Ce qui, comparé aux 43.16% de ‘Serviteur du Peuple’ (Слуга народу), le parti de Volodymyr Zelenskyy, ne fait clairement pas grand-chose — genre 20 fois moins.

Bref, électoralement parlant, l’extrême droite ukrainienne ne pèse pratiquement rien.

« Ah ! Nous dirons les électeurs du parti qui signait un protocole d’accord avec Svoboda il n’y a même pas 13 ans, mais c’est Zelenskyy et ses amis les ukronazis qui massacrent les pauvres russophones ukrainiens ! »

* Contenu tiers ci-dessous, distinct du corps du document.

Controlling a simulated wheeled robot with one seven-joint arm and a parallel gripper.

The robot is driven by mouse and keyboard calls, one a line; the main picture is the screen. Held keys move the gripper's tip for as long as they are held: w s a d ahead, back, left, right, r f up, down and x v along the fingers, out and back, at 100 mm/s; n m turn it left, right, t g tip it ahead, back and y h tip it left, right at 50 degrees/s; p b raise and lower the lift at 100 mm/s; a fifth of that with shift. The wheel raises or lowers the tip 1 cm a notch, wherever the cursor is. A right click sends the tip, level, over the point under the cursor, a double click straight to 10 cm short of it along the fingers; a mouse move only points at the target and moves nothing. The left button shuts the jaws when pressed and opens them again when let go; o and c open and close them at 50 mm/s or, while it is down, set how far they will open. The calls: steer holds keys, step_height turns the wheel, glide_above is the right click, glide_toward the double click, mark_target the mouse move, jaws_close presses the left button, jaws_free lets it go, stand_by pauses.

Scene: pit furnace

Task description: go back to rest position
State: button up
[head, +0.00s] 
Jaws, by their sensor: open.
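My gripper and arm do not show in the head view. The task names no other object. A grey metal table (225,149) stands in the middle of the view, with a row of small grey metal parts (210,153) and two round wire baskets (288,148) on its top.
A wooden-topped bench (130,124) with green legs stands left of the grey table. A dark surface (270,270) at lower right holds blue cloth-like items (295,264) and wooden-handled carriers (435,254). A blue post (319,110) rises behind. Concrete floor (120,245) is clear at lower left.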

Alors déjà, Zelenskyy est lui-même russophone. C’est d’ailleurs un des trucs qui a joué en sa faveur aux présidentielles de 2019 : c’est précisément dans les régions largement russophones qu’il a fait ses meilleurs scores au second tour. https://t.co/PPUdgty4QK

Mais surtout, même s’il est toujours resté discret sur la question, Volodymyr Zelensky est juif.

Pour un nazi, je me dois d'informer nos « patriotes » que ça pose un petit problème (recherchez le sens du mot ‘euphémisme’ dans un dictionnaire).

Quant à son parti, ce sont des centristes, un peu libéraux un peu sociaux-démocrates, affilé au niveau européen à l’Alliance des démocrates et des libéraux pour l’Europe (Alde) au même titre que Renaissance (ex-LREM) ou l’UDI.

Bref, les « ukronazis » ne sont ni nationalistes ni socialistes et encore moins national-socialistes. Ils ne sont même pas antisémites et n’ont jamais envahi personne.

Ils ont juste le tort de refuser de se laisser envahir par Poutine. Les vilains !

Lequel Poutine est, soit dit en passant, ouvertement nationaliste, largement socialiste, clairement impérialiste, certainement antisémite (et homophobe) et n’a manifestement rien d’autre à faire que d’envahir ses voisins en tuant tout le monde.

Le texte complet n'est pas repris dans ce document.